◆ Source excerpt:
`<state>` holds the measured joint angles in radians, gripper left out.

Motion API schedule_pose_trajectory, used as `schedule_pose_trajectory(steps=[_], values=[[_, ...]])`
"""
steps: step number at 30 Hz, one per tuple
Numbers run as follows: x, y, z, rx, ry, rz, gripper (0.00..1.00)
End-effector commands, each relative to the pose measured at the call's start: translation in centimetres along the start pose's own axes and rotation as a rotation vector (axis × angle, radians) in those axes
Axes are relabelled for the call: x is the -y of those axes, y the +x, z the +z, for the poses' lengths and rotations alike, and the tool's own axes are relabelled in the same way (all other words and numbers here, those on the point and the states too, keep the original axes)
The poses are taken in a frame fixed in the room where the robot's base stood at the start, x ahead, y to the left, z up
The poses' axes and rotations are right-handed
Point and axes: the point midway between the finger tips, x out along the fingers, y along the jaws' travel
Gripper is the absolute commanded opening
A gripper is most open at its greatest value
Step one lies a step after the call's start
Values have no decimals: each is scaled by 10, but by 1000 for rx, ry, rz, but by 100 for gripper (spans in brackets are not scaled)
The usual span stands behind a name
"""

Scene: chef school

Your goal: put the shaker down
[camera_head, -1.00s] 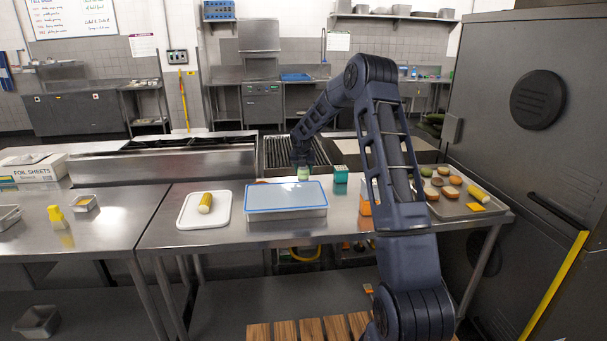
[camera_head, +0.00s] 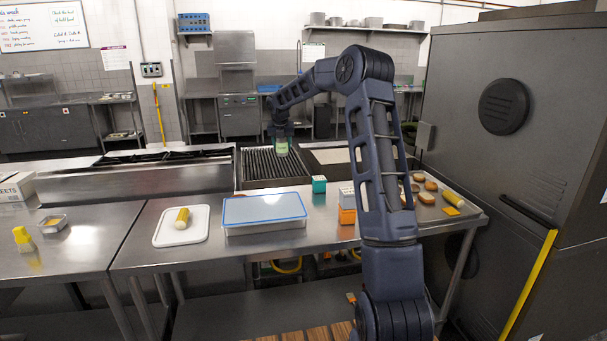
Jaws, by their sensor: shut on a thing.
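The shaker (camera_head: 281,147) is a small pale green and white container. My gripper (camera_head: 281,136) is shut on it from above. It hangs in front of the dark grill grate (camera_head: 262,167) in the picture, above the level of the steel table (camera_head: 265,247). The fingers are small and partly dark against the grill, so their exact grip on the shaker is hard to make out.
A blue-rimmed lidded container (camera_head: 264,228), a white board (camera_head: 170,238) with a yellow cylinder (camera_head: 183,217), a teal box (camera_head: 319,184) and an orange box (camera_head: 347,214) stand on the table. A tray with buns (camera_head: 463,215) is at right. Table is bare between the lidded container and orange box.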

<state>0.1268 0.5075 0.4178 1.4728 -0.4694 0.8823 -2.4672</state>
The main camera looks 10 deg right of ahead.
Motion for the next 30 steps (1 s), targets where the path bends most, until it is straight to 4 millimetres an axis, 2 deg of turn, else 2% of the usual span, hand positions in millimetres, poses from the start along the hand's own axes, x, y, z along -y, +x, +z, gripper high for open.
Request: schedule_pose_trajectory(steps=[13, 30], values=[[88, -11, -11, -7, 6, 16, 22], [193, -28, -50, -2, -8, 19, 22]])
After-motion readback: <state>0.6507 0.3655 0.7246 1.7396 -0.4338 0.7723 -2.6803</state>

◆ Task instructions: Repeat exactly the lines from the one that contains "steps: step number at 30 Hz, one per tuple" through the one that contains "End-effector commands, each", and only those.

◆ Solution below:
steps: step number at 30 Hz, one per tuple
Numbers run as follows: x, y, z, rx, ry, rz, gripper (0.00..1.00)
End-effector commands, each relative to the pose measured at the call's start: translation in centimetres along the start pose's own axes and rotation as a rotation vector (axis × angle, radians) in those axes

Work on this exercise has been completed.